*Work to be completed*.
Below is a block of records. Copy every line in it that contains the word "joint".

*The records*.
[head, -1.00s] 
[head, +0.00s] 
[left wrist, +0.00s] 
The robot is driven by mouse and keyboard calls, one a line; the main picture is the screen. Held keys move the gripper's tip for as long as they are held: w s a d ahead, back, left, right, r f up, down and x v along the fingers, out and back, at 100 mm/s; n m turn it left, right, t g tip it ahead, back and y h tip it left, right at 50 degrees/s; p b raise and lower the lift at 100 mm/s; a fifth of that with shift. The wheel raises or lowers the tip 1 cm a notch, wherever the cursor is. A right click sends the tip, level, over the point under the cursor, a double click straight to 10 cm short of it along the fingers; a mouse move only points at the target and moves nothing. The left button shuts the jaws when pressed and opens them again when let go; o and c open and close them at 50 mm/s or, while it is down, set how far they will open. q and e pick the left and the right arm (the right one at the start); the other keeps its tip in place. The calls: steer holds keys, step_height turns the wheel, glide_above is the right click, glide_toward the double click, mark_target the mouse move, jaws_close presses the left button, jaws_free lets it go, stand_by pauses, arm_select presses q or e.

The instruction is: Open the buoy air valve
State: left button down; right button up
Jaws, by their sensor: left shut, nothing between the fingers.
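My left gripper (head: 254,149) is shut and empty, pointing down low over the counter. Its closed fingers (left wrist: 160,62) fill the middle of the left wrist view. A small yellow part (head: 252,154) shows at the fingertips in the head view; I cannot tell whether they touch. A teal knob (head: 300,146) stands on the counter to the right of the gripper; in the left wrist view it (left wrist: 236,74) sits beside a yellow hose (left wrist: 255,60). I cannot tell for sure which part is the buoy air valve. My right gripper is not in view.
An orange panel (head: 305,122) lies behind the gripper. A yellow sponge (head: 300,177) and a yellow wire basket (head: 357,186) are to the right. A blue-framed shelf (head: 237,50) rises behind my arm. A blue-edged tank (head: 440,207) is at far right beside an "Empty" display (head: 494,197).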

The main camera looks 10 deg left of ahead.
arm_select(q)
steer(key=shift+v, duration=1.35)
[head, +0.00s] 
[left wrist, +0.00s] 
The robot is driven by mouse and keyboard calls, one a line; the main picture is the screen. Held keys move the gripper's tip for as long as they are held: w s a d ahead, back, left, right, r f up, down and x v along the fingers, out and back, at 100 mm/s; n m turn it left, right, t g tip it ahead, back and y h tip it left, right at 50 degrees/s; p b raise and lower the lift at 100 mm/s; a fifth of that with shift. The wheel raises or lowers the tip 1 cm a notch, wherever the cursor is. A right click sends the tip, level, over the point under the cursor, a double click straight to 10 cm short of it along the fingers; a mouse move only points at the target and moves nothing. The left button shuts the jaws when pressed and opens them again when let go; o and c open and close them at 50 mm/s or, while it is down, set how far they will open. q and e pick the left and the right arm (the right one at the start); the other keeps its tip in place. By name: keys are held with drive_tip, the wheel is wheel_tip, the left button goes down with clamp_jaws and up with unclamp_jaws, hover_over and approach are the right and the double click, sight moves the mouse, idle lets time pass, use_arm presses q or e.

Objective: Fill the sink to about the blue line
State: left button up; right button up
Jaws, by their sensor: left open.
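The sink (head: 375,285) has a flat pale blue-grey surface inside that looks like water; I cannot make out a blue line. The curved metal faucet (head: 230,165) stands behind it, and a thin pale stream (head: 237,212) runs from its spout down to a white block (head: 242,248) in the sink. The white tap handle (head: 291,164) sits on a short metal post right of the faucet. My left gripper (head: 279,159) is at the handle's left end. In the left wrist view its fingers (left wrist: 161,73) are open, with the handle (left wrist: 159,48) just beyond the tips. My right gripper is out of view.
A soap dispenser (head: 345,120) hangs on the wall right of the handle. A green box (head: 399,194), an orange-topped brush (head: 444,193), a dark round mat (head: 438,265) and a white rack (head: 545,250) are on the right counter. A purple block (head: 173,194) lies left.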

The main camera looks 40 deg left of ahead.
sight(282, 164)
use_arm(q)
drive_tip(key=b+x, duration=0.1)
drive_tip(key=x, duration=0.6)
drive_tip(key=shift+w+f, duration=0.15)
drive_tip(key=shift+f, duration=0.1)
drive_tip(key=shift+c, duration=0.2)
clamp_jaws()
* * *
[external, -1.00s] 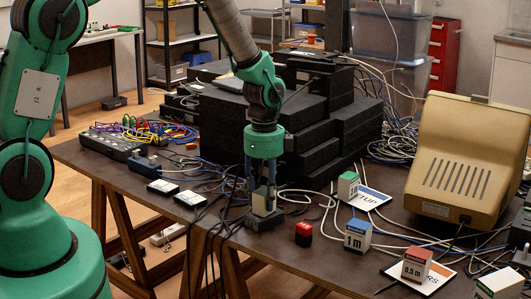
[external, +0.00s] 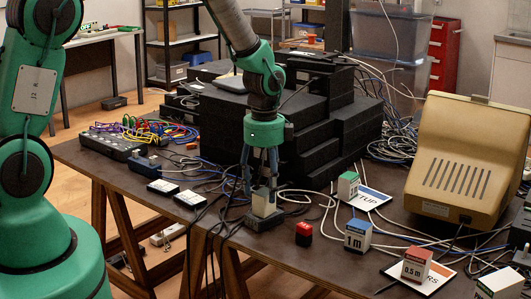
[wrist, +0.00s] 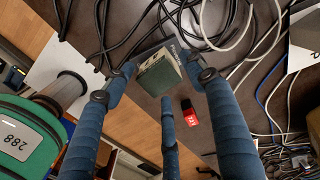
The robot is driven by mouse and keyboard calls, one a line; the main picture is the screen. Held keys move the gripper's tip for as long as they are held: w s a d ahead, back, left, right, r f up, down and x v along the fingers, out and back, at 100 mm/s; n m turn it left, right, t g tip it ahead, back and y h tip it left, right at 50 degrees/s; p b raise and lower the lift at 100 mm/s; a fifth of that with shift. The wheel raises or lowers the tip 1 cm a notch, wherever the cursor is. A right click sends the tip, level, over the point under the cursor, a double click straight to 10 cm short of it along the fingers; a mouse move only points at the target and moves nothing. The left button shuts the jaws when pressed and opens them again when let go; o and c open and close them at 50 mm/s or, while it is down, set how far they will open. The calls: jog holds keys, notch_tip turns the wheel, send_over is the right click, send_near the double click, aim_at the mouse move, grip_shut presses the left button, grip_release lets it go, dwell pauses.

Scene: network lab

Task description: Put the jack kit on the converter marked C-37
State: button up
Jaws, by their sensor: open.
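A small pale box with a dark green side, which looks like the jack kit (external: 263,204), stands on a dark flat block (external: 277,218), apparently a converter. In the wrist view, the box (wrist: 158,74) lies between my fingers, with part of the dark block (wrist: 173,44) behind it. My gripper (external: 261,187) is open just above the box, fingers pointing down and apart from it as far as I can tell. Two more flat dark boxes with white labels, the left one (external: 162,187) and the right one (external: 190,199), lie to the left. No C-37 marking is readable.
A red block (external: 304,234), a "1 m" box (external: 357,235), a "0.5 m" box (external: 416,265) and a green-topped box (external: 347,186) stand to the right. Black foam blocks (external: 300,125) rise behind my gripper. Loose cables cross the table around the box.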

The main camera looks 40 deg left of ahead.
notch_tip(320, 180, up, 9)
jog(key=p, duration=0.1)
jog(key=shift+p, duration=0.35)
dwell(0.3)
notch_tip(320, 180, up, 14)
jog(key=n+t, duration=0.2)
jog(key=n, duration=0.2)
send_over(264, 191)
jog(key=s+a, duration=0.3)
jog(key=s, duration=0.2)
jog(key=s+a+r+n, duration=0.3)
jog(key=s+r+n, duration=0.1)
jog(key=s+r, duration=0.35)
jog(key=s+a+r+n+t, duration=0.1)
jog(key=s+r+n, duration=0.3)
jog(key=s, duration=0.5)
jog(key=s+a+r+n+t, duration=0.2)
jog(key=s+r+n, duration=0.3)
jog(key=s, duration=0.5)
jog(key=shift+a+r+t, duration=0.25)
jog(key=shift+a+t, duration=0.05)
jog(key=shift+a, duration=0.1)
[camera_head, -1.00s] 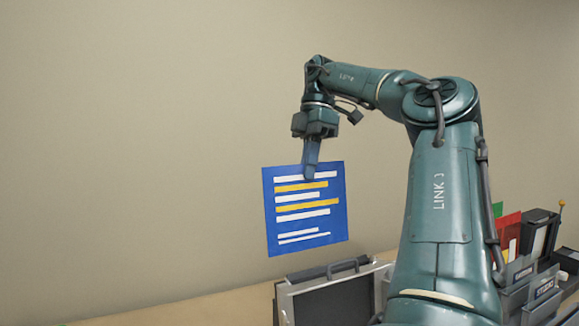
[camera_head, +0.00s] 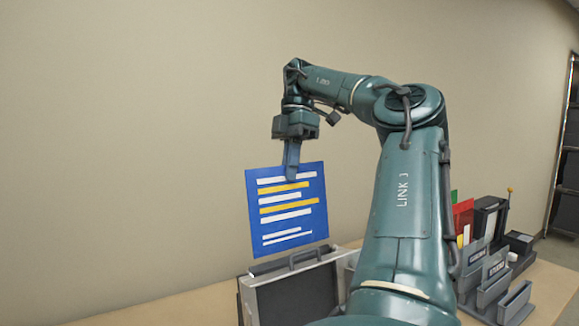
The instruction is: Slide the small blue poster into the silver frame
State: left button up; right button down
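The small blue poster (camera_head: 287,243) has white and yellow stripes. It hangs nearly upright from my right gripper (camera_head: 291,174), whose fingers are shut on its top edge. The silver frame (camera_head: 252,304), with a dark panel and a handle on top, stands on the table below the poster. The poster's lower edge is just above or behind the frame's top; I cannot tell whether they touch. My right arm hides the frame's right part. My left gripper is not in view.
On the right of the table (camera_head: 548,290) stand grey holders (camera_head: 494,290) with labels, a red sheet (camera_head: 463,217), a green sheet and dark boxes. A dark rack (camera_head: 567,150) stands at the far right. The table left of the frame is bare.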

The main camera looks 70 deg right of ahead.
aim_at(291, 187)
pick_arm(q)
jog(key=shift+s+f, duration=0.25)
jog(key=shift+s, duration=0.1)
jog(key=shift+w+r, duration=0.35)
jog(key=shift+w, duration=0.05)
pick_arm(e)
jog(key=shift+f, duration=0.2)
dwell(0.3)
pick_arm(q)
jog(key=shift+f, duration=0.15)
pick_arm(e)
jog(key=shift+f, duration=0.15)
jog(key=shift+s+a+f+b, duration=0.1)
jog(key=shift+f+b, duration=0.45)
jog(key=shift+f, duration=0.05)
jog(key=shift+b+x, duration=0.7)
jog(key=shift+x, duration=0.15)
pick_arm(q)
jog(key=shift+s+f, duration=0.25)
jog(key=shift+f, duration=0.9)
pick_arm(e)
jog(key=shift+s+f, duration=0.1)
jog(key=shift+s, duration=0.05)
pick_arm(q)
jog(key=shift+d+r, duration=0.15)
* * *
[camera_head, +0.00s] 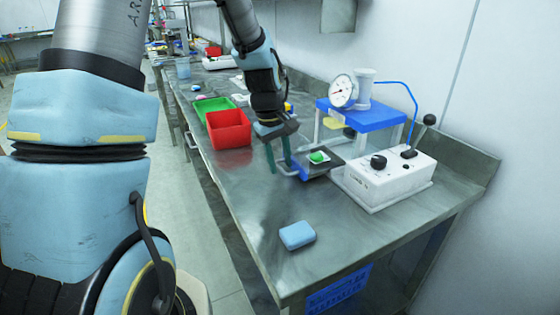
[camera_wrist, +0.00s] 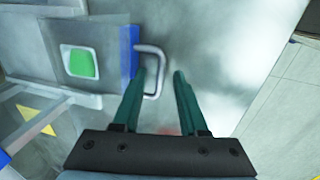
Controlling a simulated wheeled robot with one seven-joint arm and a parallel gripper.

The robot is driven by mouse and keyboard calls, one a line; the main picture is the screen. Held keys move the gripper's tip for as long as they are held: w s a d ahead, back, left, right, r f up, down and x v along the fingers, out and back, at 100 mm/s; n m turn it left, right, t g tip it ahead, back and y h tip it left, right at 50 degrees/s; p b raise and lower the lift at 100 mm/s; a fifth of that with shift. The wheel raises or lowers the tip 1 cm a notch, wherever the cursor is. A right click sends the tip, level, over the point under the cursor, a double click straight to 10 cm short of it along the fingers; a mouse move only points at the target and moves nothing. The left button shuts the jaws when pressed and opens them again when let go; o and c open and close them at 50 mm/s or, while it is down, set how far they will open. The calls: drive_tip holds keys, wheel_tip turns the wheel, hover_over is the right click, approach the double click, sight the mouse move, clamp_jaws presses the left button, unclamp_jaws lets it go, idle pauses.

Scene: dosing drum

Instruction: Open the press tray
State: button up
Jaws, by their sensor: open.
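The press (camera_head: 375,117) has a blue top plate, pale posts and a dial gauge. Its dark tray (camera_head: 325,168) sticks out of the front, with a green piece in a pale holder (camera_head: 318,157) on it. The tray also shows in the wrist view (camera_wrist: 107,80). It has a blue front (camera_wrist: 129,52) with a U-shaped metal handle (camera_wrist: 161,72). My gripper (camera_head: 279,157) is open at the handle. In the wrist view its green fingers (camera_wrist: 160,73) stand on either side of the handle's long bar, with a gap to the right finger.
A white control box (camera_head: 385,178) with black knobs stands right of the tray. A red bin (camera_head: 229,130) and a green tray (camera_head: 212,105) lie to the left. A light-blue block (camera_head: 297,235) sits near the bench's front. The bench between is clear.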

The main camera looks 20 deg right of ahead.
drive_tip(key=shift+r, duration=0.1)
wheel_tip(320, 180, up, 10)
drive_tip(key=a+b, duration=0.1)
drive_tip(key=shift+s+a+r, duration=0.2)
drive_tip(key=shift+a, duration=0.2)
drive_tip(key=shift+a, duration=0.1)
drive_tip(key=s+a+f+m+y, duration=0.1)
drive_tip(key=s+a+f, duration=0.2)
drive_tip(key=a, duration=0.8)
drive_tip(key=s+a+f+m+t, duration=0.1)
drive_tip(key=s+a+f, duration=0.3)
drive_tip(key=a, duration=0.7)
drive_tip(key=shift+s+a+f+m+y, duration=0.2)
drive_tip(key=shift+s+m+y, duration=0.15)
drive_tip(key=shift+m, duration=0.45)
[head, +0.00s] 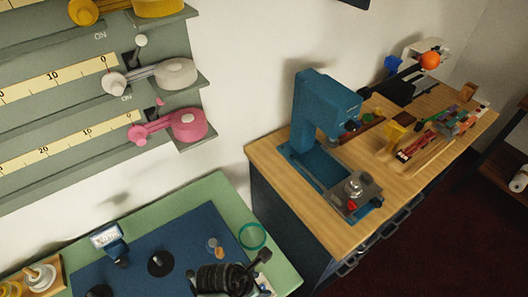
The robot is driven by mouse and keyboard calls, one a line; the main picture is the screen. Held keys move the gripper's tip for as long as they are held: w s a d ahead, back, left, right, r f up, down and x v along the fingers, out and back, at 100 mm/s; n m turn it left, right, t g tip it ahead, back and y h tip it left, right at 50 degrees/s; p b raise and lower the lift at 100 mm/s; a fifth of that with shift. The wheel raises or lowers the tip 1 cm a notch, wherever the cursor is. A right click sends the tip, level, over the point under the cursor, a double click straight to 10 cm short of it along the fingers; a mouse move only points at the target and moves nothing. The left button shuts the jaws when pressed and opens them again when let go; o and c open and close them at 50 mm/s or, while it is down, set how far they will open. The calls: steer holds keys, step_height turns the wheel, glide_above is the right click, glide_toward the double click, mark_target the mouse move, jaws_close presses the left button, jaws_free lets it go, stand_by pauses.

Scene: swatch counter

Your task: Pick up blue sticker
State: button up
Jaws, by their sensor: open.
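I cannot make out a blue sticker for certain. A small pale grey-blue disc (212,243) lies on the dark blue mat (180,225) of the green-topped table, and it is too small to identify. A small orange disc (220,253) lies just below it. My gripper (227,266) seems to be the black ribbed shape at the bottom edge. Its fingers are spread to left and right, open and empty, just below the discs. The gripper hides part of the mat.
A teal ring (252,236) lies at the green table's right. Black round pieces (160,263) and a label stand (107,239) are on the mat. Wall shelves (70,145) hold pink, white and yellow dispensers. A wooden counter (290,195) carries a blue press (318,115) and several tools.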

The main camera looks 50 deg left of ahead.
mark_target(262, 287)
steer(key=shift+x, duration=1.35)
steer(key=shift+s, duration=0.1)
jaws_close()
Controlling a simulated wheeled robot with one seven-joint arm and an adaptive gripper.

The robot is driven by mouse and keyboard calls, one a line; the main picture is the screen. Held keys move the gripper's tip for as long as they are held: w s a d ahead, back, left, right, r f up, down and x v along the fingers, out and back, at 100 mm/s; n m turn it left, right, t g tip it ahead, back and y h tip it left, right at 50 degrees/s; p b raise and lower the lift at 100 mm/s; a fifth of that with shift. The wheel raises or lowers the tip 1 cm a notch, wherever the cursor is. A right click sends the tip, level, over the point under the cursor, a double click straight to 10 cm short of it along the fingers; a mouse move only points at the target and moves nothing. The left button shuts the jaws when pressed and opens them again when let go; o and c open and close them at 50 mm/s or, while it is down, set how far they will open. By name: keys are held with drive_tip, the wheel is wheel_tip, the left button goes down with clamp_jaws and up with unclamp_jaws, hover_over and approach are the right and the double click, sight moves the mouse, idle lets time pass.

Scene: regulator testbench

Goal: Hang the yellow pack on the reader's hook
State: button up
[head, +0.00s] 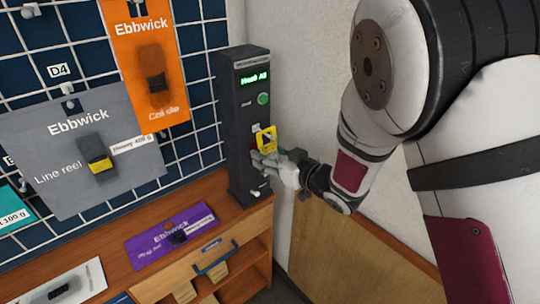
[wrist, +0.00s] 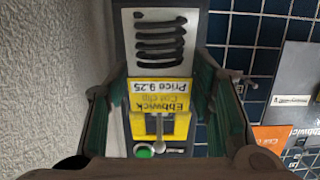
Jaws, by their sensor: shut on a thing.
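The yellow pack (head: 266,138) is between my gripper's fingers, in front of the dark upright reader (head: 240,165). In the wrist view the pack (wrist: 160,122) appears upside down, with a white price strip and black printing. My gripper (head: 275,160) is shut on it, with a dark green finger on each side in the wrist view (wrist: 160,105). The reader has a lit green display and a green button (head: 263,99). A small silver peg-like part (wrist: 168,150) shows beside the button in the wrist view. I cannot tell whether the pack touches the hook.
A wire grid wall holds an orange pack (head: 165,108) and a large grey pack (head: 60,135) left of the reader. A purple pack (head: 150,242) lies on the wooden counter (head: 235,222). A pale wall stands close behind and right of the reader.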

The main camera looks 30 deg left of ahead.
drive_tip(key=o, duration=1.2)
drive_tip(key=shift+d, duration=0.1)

*Answer to the exercise*.
Controlling a simulated wheeled robot with one seven-joint arm and a parallel gripper.
Controlling a simulated wheeled robot with one seven-joint arm and an adaptive gripper.

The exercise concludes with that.